STATED PROBLEM. All of the material below is to be repeated exactly.

DATA SEGMENT.
[Begin]
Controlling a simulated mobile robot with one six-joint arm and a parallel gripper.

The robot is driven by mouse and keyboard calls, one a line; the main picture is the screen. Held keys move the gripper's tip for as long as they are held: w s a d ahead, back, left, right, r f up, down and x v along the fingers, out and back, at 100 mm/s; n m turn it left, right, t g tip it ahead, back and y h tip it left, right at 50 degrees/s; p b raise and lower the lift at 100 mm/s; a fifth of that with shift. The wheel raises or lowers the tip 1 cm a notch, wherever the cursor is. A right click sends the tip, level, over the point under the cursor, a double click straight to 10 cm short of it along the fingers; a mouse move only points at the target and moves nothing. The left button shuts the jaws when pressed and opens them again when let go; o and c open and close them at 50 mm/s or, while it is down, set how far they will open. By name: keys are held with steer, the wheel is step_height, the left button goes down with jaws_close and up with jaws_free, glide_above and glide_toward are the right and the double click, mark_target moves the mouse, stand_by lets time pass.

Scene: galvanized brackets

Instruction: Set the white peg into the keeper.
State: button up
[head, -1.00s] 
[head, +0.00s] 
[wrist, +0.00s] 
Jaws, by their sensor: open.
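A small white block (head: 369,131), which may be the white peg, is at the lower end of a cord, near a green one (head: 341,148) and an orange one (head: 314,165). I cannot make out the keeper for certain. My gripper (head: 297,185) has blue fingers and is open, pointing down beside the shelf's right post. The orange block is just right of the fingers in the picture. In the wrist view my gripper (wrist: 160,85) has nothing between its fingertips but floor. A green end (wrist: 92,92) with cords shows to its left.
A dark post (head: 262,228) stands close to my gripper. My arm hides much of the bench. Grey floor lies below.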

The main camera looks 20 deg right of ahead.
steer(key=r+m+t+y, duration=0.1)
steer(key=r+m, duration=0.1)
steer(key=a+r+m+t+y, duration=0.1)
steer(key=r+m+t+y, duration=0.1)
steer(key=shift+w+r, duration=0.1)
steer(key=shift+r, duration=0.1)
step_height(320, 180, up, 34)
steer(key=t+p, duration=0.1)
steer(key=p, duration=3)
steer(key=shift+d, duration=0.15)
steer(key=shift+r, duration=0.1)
[End]
REPLY TO THE EXERCISE.
Controlling a simulated mobile robot with one six-joint arm and a parallel gripper.

The robot is driven by mouse and keyboard calls, one a line; the main picture is the screen. Held keys move the gripper's tip for as long as they are held: w s a d ahead, back, left, right, r f up, down and x v along the fingers, out and back, at 100 mm/s; n m turn it left, right, t g tip it ahead, back and y h tip it left, right at 50 degrees/s; p b raise and lower the lift at 100 mm/s; a fifth of that with shift. The wheel raises or lowers the tip 1 cm a notch, wherever the cursor is. A right click sends the tip, level, over the point under the cursor, a double click straight to 10 cm short of it along the fingers; a mouse move only points at the target and moves nothing. The left button shuts the jaws when pressed and opens them again when let go; o and c open and close them at 50 mm/s or, while it is down, set how far they will open. By name: keys are held with steer, the wheel is step_height, the left button goes down with jaws_close and up with jaws_free, glide_above and glide_toward are the right and the double click, mark_target moves the mouse, stand_by lets time pass.

Scene: galvanized brackets

Instruction: Set the white peg into the keeper.
State: button up
[head, -1.00s] 
[head, +0.00s] 
[wrist, +0.00s] 
Jaws, by their sensor: open.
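A small white block (head: 369,131), which may be the white peg, is at the lower end of a cord, near a green one (head: 341,148) and an orange one (head: 314,165). I cannot make out the keeper for certain. My gripper (head: 297,185) has blue fingers and is open, pointing down beside the shelf's right post. The orange block is just right of the fingers in the picture. In the wrist view my gripper (wrist: 160,85) has nothing between its fingertips but floor. A green end (wrist: 92,92) with cords shows to its left.
A dark post (head: 262,228) stands close to my gripper. My arm hides much of the bench. Grey floor lies below.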

The main camera looks 20 deg right of ahead.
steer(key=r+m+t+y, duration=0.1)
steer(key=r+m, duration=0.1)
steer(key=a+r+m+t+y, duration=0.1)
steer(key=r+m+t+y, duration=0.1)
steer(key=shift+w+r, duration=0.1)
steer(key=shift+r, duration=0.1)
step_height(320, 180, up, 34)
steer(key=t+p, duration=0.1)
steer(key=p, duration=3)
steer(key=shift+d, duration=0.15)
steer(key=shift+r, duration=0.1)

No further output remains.